You wrote about Mulhall v. UNITE HERE, which also could have had sweeping consequences for union organizing. The decision that ultimately the majority made, that that case was “improvidently granted” – the decision in some sense to punt [rather than ruling] – what, if anything, do you conclude from that about the current court?
If you were to say, what are sort of the two most viable, important sort of mechanisms or strategies for organizing workers into unions today, you would say private organizing agreements of the sort that were challenged in Mulhall, and public sector organizing in home care and childcare of the sort that are challenged in Harris. So the two most important legal strategies for organizing workers into unions in the United States today are both being challenged in the Supreme Court and the Supreme Court agreed to hear challenges of both those strategies.
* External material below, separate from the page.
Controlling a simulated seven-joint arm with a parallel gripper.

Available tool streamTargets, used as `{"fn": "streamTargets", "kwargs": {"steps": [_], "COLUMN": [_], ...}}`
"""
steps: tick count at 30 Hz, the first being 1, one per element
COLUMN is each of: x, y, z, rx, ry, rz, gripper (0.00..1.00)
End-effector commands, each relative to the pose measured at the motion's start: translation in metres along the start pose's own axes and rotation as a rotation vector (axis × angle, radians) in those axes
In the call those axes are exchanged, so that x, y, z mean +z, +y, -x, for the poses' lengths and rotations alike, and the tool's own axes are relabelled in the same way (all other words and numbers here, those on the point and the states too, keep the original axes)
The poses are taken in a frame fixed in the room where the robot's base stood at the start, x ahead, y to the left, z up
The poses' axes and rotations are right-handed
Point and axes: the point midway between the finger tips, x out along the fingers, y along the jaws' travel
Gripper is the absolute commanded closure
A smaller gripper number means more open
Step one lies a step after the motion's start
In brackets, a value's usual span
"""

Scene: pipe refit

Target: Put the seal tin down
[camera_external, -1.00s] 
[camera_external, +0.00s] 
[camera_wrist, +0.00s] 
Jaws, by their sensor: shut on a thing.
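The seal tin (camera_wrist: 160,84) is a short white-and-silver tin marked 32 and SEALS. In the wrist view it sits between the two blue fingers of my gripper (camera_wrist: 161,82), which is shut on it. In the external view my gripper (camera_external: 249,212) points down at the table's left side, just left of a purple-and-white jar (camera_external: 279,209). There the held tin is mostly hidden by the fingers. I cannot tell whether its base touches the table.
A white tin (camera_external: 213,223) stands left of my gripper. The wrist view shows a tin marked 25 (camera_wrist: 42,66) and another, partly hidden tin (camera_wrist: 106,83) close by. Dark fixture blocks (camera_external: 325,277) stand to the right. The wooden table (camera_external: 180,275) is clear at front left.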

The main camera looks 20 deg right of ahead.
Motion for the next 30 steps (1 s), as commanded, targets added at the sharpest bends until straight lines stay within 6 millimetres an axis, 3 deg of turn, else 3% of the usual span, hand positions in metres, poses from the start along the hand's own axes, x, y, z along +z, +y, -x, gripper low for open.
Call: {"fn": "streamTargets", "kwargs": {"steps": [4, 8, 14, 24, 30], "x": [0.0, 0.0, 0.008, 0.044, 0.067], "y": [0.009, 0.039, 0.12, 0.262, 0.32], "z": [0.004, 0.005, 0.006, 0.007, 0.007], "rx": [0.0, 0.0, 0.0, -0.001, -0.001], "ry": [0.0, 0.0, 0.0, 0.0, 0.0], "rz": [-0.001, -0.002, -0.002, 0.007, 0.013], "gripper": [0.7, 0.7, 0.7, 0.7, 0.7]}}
Mulhall was an existential threat to the private sector union movement. Harris an existential threat to the public sector union movement. That’s notable.
It seems, from what we can see publicly, that there was some disagreement about whether the best course or the right course of action was dismissing Mulhall or reaching the merits and ruling essentially for the union in that case -- it did not seem that there was majority support for ruling for the respondents in that case.
Does that tell us anything about the current case, or about the merits of that case as a vehicle?
I guess what you might say is that the original grant of certiorari in Mulhall, given all of the very deep procedural problems with the case, might indicate some hostility among some justices to the kind of private organizing agreements that were at stake in the case. At the same time, there weren’t enough votes on the court to reach a holding in that direction on the merits.